• Challenge
Write every record out again exactly, and keep images out of it.

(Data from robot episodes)

+ + +

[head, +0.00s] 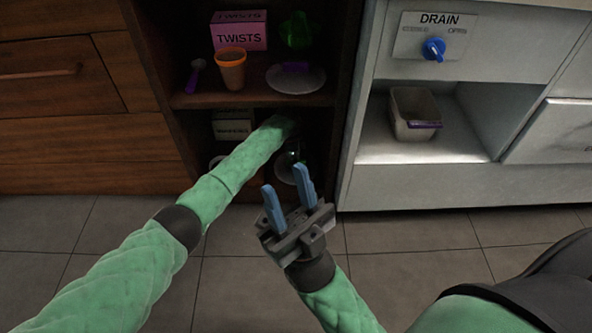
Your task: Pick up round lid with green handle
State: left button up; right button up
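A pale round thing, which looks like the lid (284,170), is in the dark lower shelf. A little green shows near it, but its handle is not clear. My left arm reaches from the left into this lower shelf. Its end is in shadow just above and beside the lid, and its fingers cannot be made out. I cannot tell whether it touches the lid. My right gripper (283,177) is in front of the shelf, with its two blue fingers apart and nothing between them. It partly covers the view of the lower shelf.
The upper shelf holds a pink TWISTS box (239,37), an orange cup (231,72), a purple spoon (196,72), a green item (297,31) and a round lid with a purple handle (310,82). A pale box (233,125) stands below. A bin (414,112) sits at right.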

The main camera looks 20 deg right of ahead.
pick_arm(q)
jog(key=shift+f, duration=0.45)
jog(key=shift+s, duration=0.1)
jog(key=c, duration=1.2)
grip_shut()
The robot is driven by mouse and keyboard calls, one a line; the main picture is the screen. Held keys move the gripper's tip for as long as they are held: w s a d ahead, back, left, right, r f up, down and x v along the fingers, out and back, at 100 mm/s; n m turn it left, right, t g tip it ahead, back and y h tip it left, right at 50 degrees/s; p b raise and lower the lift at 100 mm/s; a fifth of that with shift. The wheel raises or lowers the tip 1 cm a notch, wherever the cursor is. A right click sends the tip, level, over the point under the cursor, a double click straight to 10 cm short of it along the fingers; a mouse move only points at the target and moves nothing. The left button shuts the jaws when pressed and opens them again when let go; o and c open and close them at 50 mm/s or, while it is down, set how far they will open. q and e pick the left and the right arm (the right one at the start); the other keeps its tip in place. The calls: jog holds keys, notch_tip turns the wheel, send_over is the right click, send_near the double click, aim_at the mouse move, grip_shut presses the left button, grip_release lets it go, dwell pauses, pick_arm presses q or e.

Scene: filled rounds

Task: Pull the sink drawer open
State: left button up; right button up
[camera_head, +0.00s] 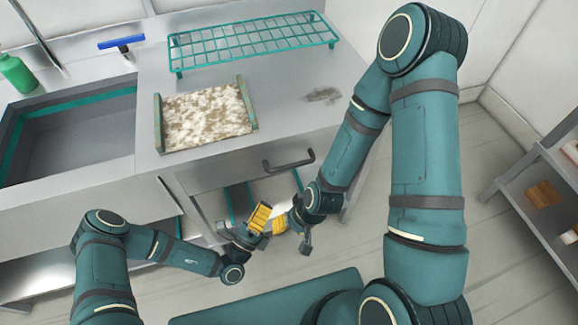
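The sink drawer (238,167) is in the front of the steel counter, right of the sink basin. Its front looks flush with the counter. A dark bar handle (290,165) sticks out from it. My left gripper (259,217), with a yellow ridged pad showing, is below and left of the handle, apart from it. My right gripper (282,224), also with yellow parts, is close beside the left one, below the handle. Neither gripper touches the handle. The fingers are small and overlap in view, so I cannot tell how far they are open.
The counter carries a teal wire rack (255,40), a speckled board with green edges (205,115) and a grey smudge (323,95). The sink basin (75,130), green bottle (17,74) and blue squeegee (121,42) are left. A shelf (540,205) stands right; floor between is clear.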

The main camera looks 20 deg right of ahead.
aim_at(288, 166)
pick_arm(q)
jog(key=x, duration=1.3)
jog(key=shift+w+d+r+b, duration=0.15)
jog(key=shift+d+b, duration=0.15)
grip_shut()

+ + +

• Solution to the problem
[head, +0.00s] 
Your task: Pick up round lid with green handle
State: left button up; right button up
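A pale round thing, which looks like the lid (284,170), is in the dark lower shelf. A little green shows near it, but its handle is not clear. My left arm reaches from the left into this lower shelf. Its end is in shadow just above and beside the lid, and its fingers cannot be made out. I cannot tell whether it touches the lid. My right gripper (283,177) is in front of the shelf, with its two blue fingers apart and nothing between them. It partly covers the view of the lower shelf.
The upper shelf holds a pink TWISTS box (239,37), an orange cup (231,72), a purple spoon (196,72), a green item (297,31) and a round lid with a purple handle (310,82). A pale box (233,125) stands below. A bin (414,112) sits at right.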

The main camera looks 20 deg right of ahead.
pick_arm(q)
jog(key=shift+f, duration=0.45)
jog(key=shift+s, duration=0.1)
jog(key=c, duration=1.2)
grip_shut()
The robot is driven by mouse and keyboard calls, one a line; the main picture is the screen. Held keys move the gripper's tip for as long as they are held: w s a d ahead, back, left, right, r f up, down and x v along the fingers, out and back, at 100 mm/s; n m turn it left, right, t g tip it ahead, back and y h tip it left, right at 50 degrees/s; p b raise and lower the lift at 100 mm/s; a fifth of that with shift. The wheel raises or lowers the tip 1 cm a notch, wherever the cursor is. A right click sends the tip, level, over the point under the cursor, a double click straight to 10 cm short of it along the fingers; a mouse move only points at the target and moves nothing. The left button shuts the jaws when pressed and opens them again when let go; o and c open and close them at 50 mm/s or, while it is down, set how far they will open. q and e pick the left and the right arm (the right one at the start); the other keeps its tip in place. The calls: jog holds keys, notch_tip turns the wheel, send_over is the right click, send_near the double click, aim_at the mouse move, grip_shut presses the left button, grip_release lets it go, dwell pauses, pick_arm presses q or e.

Scene: filled rounds

Task: Pull the sink drawer open
State: left button up; right button up
[camera_head, +0.00s] 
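The sink drawer (238,167) is in the front of the steel counter, right of the sink basin. Its front looks flush with the counter. A dark bar handle (290,165) sticks out from it. My left gripper (259,217), with a yellow ridged pad showing, is below and left of the handle, apart from it. My right gripper (282,224), also with yellow parts, is close beside the left one, below the handle. Neither gripper touches the handle. The fingers are small and overlap in view, so I cannot tell how far they are open.
The counter carries a teal wire rack (255,40), a speckled board with green edges (205,115) and a grey smudge (323,95). The sink basin (75,130), green bottle (17,74) and blue squeegee (121,42) are left. A shelf (540,205) stands right; floor between is clear.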

The main camera looks 20 deg right of ahead.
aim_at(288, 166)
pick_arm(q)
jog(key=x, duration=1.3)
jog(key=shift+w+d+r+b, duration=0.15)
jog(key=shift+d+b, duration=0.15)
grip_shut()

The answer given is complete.